All lines from the beginning of the listing through the line with "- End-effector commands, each" are to be copied word for word; the pictures are not.

## Start Data shown

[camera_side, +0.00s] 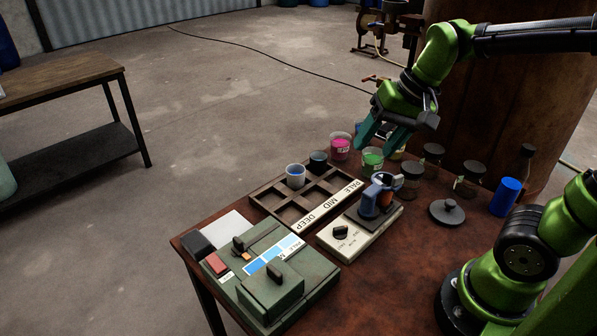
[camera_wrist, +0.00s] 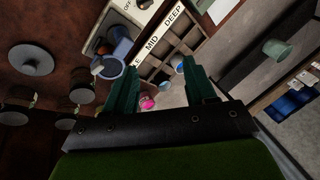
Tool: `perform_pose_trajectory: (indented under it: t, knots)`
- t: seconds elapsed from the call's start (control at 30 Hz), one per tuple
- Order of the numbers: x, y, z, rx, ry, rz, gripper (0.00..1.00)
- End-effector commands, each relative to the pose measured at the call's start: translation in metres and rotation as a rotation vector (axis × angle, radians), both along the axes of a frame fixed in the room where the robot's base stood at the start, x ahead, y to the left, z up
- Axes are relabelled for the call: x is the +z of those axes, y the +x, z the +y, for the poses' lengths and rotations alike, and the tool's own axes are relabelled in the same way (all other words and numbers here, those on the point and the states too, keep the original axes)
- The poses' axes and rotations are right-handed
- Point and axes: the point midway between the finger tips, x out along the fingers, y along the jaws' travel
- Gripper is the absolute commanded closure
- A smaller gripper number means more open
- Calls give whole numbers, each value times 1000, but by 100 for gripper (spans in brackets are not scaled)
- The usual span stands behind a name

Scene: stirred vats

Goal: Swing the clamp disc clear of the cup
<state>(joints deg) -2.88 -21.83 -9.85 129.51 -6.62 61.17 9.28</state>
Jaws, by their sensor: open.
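A small mixer (camera_side: 345,232) with a pale base, a dial and a blue-grey holder stands on the rusty table. A cup (camera_side: 386,199), orange-brown on its visible side, sits in the holder. The clamp disc appears to be the dark blue-grey round part (camera_side: 383,180) at the top of the holder; whether it covers the cup is unclear. In the wrist view the mixer (camera_wrist: 121,45) is at upper left, with a round grey part (camera_wrist: 105,67) beside it. My gripper (camera_side: 379,143) is open and empty, above and behind the mixer; its teal fingers also show in the wrist view (camera_wrist: 161,68).
A compartment tray (camera_side: 270,205) marked PALE, MID, DEEP holds two cups. Pink (camera_side: 340,147) and green (camera_side: 372,159) paint cups stand below my gripper. Dark-lidded jars, a loose knobbed lid (camera_side: 446,212) and a blue cylinder (camera_side: 505,197) are to the right. A green control box (camera_side: 275,285) is in front.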

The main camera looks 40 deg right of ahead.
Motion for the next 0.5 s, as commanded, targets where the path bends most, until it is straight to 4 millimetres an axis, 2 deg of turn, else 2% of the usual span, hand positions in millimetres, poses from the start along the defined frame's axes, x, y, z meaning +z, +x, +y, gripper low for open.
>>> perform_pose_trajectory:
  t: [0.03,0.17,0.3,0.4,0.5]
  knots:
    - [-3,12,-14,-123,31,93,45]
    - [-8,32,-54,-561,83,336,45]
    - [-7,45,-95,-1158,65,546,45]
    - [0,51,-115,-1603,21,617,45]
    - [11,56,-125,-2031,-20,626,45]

## End Data shown

:: Exercise output ::
[camera_side, +0.00s] 
[camera_wrist, +0.00s] 
Tool: `perform_pose_trajectory: (indented under it: t, knots)`
- t: seconds elapsed from the call's start (control at 30 Hz), one per tuple
- Order of the numbers: x, y, z, rx, ry, rz, gripper (0.00..1.00)
- End-effector commands, each relative to the pose measured at the call's start: translation in metres and rotation as a rotation vector (axis × angle, radians), both along the axes of a frame fixed in the room where the robot's base stood at the start, x ahead, y to the left, z up

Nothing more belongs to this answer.